After the female deposits her eggs, she will go off to recover from the strains of the spawn. After the male leaves the nest, he will start feeding more, and will be very active in searching for food.

This is why post spawn fish tend to gorge and get huge.

Are Catfish More Aggressive During the Spawn?

Yes. Catfish are a bit more aggressive during the spawn. The rising water temperatures, combined with not eating, and the tedious work of guarding the nest are all Factors that contribute to aggression.

Catfish are predators, so when you add the spawn into the mix, they are just plain out mean. Bass fisherman often catch catfish on artificial baits during this time of year.

The fish are so aggressive that they pretty much swipe at anything that passes in front of them. The natural instinct of a catfish is to protect the nest at all costs.

They don’t care how big or how aggressive any other fish are. They are going to stand their ground and fight back.

What’s the Best Bait for Catfish During the Spawn?

There really is not a specific bait you should be using during the spawn. You should just stick to the bait fish that is in your river at the time.

I know during the spring, a lot of shad are running up the rivers. During this time, shad would be the only bait that I use. You want to match the hatch as closely as possible.

That fresh scent of shad that is already plentiful in the river system, will only lead more fish to bite your bait. Also if you wanted to get a little crafty, you could throw crank baits and see if you can get some catfish that way.

Like I said before, catfish get very aggressive during the spawn, so your chances of catching fish on lures goes up exponentially. This is also a good way to have fun, and try a new method for catfishing.

Take advantage of that aggression, and catch some fish on the crank baits.

Where Should You Fish During the Spawn?

During the spawn, the catfish tend to migrate to shallower waters. Creeks, small rivers, and shallow flats are all great areas to target catfish during the spawn.

I personally love flooded creek fishing, as I have found a lot of fish stacked up in one area plenty of times. The fish seem to fight a bit harder than they usually do. They are fired up from the spawn.


Current breaks are another solid choice to drop a bait. Catfish will wait to ambush any and all baitfish that swim by.

It is also important to move relatively often during the spawn as well. If you spend 25-30 minutes in a spot with no action, it is best to start walking down the bank to see what else you can find.

The catfish likely will not be moving around too much, because they are sitting on a nest or recovering from spawning.

Do not limit yourself. Go explore those shallow spots, and see if you can find yourself a good bite.

How Long Does the Spawn Last?

The catfish spawn individually, and at all different times. Usually, It takes 6-10 days for fry to hatch, and the catfish will be on the nest until the fry leave.

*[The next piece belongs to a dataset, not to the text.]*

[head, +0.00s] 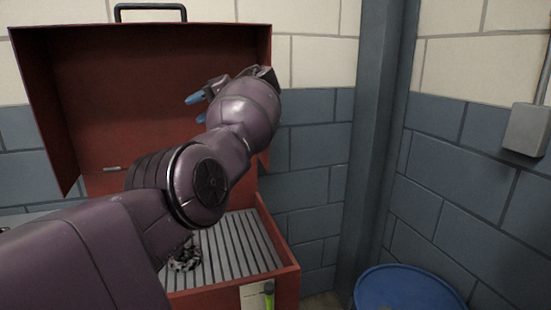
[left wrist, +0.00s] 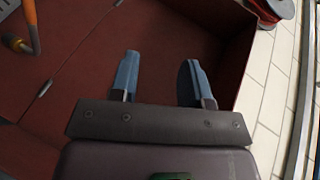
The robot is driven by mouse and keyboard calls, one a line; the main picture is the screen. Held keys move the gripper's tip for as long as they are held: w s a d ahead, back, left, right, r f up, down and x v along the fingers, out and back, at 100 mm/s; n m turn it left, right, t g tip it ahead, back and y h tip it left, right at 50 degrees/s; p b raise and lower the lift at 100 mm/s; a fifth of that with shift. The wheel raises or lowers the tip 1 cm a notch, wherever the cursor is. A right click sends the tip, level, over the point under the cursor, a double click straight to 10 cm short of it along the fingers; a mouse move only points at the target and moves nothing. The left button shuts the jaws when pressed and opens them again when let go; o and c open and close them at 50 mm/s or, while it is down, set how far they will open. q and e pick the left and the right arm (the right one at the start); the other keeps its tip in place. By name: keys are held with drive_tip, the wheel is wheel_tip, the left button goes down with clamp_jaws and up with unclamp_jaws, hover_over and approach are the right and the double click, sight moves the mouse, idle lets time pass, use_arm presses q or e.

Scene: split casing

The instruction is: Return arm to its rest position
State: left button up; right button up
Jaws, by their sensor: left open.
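My left arm comes in from the left in the head view and reaches across a large red metal box with its lid raised. My left gripper (head: 197,106) is in front of the inside of the open lid (head: 95,100), with its blue fingertips pointing left. In the left wrist view the gripper (left wrist: 160,80) has its two blue fingers well apart, with nothing between them. The dark red inner surface of the box (left wrist: 90,90) lies behind the fingers. My right gripper is in neither view.
The box's lower part has a ribbed grey floor (head: 240,243) with a small dark, patterned item (head: 185,257) on it. A blue drum (head: 408,290) stands right of the box, near a grey column (head: 378,140). An orange-handled tool (left wrist: 32,27) and red reel (left wrist: 270,8) show in the wrist view.

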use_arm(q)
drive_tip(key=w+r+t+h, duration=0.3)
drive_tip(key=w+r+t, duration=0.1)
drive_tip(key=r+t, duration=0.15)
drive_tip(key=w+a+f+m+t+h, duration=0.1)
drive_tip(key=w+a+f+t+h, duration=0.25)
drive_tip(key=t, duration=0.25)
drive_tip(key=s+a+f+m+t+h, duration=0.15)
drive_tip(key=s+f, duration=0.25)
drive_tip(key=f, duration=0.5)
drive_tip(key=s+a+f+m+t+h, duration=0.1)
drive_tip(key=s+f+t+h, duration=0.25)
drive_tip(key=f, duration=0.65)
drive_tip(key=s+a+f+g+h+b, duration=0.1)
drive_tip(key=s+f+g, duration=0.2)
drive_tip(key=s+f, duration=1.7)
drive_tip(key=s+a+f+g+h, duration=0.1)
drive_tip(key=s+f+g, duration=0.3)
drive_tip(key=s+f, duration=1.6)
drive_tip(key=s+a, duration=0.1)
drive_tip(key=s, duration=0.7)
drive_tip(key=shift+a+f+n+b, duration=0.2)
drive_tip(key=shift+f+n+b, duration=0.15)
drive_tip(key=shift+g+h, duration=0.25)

Just to be safe, you can give it about 2 weeks and the spawn should be done. Most of the time it is pretty quick, and the fish will be back to their normal feeding habits.

However, if the water temperature goes down to uncomfortable temperatures, the spawn will pause. When it goes back up, it will resume.

Although it is not common for cold front to move through in the summer time, this does happen from time to time. The water temperature needs to sustain high 60s to low 80s from start to finish.

Catfishing After the Spawn

Catfishing after the spawn can be one of the best times to catch catfish. The fish are finally able to eat again, so they will be feeding heavily.

This is probably the craziest time of the year. Bites can be non stop, with catfish that are trying to feed up and get back to normal size. The fish are still hot and annoyed, but now they are hungry too.

The type of bites I usually get in the late summer are insane. Hard and fast aggressive runs from catfish are not uncommon. Live bait is a very fun way to catch fish this time of year.

Bluegill, perch, sunfish, it does not really matter. These fish will be eating just about everything. If you have never tried experimenting with live bait before, this is the time of year you should give it a try.

If you are not sure how to use live bait, then check this out. It is a basic guide to help you choose a live bait and rig it correctly.


Catfishing the spawn can be very frustrating, yet very rewarding. It is tricky to figure fish out when they are seemingly not eating.

You just have to stay positive, move often, and target the right areas!

I hope you all learned some valuable information.